O fanático culé se preocupa com o time branco tanto ou mais até do que os próprios torcedores merengues

Rafa Cabeleira
Cristiano Ronaldo celebra um gol em Dortmund.
Cristiano Ronaldo celebra um gol em Dortmund.KAI PFAFFENBACH (REUTERS)

Com o passar dos anos, seja de forma voluntária ou por mera inércia, fui abandonando uma série de pequenos prazeres que adoçavam a minha existência sem quase me dar conta disso, principalmente aqueles que se baseavam em um estado físico invejável e na temerária falta de responsabilidade e senso comum tão frequentes em nossa tenra idade.
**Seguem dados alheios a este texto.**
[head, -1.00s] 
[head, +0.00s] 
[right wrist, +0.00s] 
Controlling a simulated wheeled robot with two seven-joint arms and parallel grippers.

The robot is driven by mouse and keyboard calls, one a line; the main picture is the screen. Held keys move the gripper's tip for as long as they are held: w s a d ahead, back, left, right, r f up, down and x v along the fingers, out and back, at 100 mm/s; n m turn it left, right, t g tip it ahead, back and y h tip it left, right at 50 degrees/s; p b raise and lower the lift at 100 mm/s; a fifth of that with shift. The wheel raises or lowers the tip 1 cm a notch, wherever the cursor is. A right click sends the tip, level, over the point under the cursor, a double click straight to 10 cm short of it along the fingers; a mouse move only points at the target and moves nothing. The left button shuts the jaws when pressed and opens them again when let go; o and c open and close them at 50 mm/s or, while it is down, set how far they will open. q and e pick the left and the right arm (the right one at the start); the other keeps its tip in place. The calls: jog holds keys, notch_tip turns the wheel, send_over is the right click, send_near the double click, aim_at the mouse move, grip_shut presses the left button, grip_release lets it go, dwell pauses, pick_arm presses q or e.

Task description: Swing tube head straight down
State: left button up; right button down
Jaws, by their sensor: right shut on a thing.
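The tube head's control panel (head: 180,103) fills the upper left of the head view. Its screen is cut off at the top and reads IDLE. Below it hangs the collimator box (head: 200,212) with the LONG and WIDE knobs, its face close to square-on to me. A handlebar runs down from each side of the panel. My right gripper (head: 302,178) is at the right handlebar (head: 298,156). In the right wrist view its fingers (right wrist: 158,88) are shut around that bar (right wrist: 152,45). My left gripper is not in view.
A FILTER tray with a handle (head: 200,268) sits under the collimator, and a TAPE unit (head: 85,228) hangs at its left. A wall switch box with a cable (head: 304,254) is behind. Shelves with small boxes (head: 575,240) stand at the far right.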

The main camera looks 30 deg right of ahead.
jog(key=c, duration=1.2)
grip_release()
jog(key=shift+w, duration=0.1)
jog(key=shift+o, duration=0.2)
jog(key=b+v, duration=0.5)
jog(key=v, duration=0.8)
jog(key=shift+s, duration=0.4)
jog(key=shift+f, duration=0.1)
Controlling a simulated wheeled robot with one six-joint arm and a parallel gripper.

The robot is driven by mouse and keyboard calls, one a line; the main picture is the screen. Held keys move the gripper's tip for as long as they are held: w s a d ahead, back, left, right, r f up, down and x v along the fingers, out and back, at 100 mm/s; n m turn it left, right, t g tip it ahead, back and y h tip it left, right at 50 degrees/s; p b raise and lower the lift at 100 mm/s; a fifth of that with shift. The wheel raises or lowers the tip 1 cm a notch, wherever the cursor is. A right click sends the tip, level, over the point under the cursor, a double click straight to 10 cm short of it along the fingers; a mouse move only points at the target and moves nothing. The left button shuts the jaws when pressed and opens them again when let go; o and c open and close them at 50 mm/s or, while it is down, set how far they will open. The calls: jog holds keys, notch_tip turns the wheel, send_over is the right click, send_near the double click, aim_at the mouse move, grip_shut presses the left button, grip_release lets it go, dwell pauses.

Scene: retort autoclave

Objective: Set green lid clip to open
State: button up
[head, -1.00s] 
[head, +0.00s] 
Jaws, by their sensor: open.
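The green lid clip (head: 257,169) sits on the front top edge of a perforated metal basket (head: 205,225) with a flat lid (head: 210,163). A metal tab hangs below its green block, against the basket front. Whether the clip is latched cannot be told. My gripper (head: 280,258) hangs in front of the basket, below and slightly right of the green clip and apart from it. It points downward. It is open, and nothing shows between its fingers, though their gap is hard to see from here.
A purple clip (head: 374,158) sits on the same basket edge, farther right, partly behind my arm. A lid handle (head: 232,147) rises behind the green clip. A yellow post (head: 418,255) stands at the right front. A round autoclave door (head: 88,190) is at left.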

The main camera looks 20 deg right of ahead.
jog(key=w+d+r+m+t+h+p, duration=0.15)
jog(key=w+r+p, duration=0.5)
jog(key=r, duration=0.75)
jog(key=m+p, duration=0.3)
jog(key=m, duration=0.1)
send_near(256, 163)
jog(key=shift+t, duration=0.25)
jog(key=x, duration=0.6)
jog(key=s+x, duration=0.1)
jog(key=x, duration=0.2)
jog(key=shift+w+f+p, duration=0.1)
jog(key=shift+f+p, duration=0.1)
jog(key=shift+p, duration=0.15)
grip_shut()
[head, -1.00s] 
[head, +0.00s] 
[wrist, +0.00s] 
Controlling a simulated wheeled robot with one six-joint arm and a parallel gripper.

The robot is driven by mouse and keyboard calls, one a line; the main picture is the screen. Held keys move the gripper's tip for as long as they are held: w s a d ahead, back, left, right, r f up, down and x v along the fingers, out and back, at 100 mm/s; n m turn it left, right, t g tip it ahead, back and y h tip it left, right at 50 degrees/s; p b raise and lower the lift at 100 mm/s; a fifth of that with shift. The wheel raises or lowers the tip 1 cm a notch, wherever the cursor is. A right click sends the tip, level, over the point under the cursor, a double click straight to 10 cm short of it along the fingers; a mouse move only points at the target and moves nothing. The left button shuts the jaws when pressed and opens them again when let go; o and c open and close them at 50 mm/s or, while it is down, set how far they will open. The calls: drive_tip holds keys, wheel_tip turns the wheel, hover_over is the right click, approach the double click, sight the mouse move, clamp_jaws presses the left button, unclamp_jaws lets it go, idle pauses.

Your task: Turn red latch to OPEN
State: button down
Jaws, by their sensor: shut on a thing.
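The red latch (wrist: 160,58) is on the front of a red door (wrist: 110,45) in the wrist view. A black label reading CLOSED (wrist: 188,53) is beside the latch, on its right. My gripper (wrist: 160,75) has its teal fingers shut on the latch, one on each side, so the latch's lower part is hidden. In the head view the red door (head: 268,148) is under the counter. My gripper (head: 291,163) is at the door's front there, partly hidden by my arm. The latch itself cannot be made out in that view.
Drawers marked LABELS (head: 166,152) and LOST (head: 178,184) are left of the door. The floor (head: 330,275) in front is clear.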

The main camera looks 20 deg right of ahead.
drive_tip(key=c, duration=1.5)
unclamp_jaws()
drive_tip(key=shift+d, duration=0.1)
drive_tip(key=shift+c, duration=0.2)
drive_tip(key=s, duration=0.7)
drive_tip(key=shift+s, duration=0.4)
Uma tosse forte e incômoda me convenceu dos benefícios de abandonar o consumo de tabaco artesanal e da cannabis, o casamento fez diminuírem progressivamente os conflitos que eu tinha comigo mesmo e Dom Ramón, o gerente do banco, cuidou de me fazer entender que desperdiçar a minha baixa remuneração em cassinos on-line e fascículos colecionáveis de sobre qualquer merda não era a melhor forma de sustentar um lar decente e altamente hipotecado. Dessa maneira, eu me vi obrigado a buscar novas fontes de prazer, novos estímulos a baixo custo para contrabalançar uma vida tão sem graça que deixaria até mesmo as principais associações de bibliotecários e cobradores de pedágio indignadas.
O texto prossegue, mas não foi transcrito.